Without including the pictures, copy out every line below.
[DATASET EXTRACT start]
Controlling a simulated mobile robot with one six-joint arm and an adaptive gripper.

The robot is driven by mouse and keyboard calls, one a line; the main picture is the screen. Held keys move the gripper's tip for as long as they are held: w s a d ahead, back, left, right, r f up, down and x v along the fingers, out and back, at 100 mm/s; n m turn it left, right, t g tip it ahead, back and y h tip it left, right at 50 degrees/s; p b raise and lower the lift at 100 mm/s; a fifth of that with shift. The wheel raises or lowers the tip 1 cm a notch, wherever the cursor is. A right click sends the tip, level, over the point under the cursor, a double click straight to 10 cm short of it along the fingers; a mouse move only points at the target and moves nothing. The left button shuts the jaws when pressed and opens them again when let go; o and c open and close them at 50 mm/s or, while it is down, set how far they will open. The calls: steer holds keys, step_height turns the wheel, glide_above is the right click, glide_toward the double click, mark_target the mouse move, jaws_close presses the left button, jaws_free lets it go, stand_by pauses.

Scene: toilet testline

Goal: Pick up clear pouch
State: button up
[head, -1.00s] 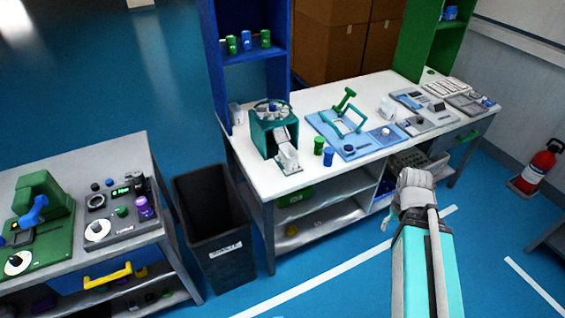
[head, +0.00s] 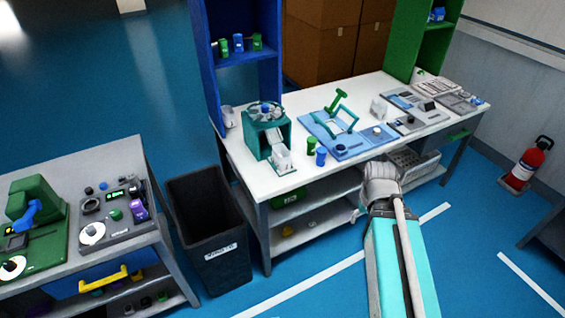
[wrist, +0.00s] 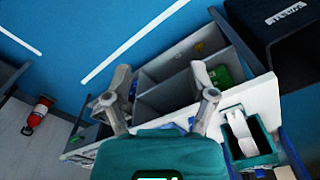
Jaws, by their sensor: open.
[DATASET EXTRACT end]
EXERCISE RESULT:
Controlling a simulated mobile robot with one six-joint arm and an adaptive gripper.

The robot is driven by mouse and keyboard calls, one a line; the main picture is the screen. Held keys move the gripper's tip for as long as they are held: w s a d ahead, back, left, right, r f up, down and x v along the fingers, out and back, at 100 mm/s; n m turn it left, right, t g tip it ahead, back and y h tip it left, right at 50 degrees/s; p b raise and lower the lift at 100 mm/s; a fifth of that with shift. The wheel raises or lowers the tip 1 cm a notch, wherever the cursor is. A right click sends the tip, level, over the point under the cursor, a double click straight to 10 cm short of it along the fingers; a mouse move only points at the target and moves nothing. The left button shuts the jaws when pressed and opens them again when let go; o and c open and close them at 50 mm/s or, while it is down, set how far they will open. The calls: steer holds keys, step_height turns the wheel, glide_above is the right click, glide_toward the double click, mark_target the mouse move, jaws_close presses the left button, jaws_free lets it go, stand_by pauses.

Scene: toilet testline

Goal: Pick up clear pouch
State: button up
[head, -1.00s] 
[head, +0.00s] 
[wrist, +0.00s] 
Jaws, by their sensor: open.

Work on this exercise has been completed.